Prompt: Set down, exactly as written, only the lines starting with the one that holds "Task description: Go" and ending with the one that holds "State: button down".

--- BEGIN Material provided ---

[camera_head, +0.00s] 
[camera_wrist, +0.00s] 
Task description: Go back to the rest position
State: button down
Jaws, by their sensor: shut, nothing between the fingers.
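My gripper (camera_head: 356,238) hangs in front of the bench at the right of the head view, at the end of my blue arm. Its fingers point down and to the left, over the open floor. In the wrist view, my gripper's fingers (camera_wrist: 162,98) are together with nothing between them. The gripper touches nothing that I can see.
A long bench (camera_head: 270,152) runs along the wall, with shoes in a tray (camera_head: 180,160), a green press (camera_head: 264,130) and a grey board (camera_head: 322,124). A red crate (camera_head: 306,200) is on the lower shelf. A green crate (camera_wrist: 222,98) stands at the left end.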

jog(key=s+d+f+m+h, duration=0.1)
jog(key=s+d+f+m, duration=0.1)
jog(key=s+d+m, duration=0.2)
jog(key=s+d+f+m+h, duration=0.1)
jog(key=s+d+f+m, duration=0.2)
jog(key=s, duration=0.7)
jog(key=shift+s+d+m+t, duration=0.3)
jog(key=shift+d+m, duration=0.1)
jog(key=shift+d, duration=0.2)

--- END Material provided ---

Finished exercise:
Task description: Go back to the rest position
State: button down

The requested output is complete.